Yo he crecido en un barrio donde hay gitanos y he tenido trato con ellos desde mi más tierna infancia. He de decir que durante mi niñez y juventud prácticamente todas mis experiencias con gitanos han sido negativas o muy negativas. Ladrones, camellos, maleducados, incívicos, irrespetuosos, racistas, vagos que ni estudian ni trabajan, parásitos que quieren vivir a costa de los demás… Así pensaba yo de ellos. Yo creía que los gitanos eran la peor escoria sobre la faz de la Tierra, después de los nazis. Pensaba que todos los gitanos eran malos. O que los buenos eran una minoría tan ultraminoritaria que no los veía por ningún lado. Aprendí a desconfiar, a alejarme para evitar problemas, a no querer saber nada de esta gente.
El problema con los gitanos es que a veces sólo vemos lo malo. Es como si sus cosas buenas fueran invisibles. Por ejemplo, en la escuela, los libros jamás te hablan de ellos -ni siquiera una línea- y eso que viven en nuestra tierra desde el siglo XV. Cuando un clan gitano sale en la prensa por vender drogas se remarca lo de «etnia gitana» pero cuando Zlatan Ibrahimovic mete un gol nunca dicen «el delantero gitano». Nadie te explica que los futbolistas Telmo Zarra, Eric Cantonà o Hristo Stoichkov eran gitanos. O los pintores Antonio Solario, Otto Mueller o Tamás Péli. O el músico Janos Bihari. O el actor Charles Chaplin. O la matemática Sofia Kovalévskaya. O el Premio Nobel August Krogh.
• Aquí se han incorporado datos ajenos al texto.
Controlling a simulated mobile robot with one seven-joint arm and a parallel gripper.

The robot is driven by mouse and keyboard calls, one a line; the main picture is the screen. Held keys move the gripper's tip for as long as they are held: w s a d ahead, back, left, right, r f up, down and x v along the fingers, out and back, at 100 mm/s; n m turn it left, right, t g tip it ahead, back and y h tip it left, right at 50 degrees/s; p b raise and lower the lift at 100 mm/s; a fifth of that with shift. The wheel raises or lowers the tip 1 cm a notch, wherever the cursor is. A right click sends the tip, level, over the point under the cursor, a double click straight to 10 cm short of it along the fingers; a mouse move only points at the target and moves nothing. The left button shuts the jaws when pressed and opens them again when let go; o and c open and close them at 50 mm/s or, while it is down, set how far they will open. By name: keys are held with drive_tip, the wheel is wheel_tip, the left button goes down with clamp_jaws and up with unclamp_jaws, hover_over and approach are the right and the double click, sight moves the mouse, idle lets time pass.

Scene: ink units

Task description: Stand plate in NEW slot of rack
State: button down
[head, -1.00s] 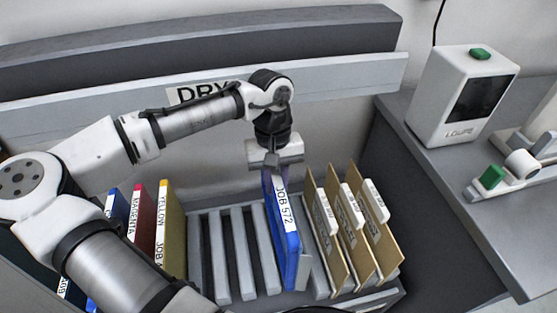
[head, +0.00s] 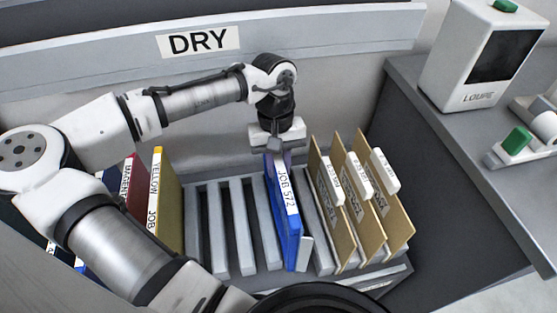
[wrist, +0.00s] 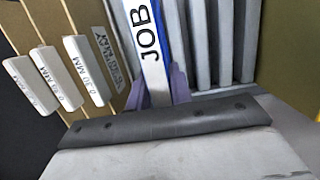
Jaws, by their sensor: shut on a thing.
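A blue plate (head: 283,215) with a white edge label reading "JOB 572" stands nearly upright at the rack (head: 222,235), just left of the brown boards. My gripper (head: 277,150) is shut on its top edge from above. In the wrist view the plate's white label (wrist: 150,45) runs up between the two purple-grey fingers. The rack's grey ribs show with several empty slots left of the plate. The plate's lower edge is partly hidden, so I cannot tell how deep it sits. No "NEW" mark is readable.
Yellow (head: 165,205) and magenta (head: 133,185) plates stand left of the empty slots. Several brown boards (head: 385,210) with white tabs stand close on the right. A "DRY" sign (head: 198,41) is on the back ledge. A white loupe unit (head: 480,60) stands on the right counter.

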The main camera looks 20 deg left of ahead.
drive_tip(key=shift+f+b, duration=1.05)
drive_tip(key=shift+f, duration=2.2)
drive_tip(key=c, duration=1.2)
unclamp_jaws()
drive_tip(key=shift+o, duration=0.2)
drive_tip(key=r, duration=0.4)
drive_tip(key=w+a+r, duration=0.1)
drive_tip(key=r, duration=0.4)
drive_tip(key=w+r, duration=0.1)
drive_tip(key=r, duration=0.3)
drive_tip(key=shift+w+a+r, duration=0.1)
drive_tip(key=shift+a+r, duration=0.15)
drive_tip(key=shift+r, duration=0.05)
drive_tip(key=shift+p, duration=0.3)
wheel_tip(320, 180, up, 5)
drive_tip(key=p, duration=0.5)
Con el paso de los años me he ido encontrando en la vida con muchos gitanos invisibles. De ésos que pensaba en mi juventud que no existían. He visto barriadas gitanas donde lo más peligroso que hace la gente es leer la Biblia. He conocido gitanos que han salido de prisión y han reformado sus vidas a través del Evangelio y que ahora se congregan en Iglesias Filadelfia. He conocido gitanos que guardan su turno en la fila, que no roban, que no causan escándalo, que no son racistas, gitanos buenos, amables, que tienen una gran formación cultural o que trabajan en el campo desde los 15 años, o vendiendo ropa en el mercadillo. Aprendamos a ver a los gitanos invisibles. No cerremos los ojos a la realidad de este singular pueblo.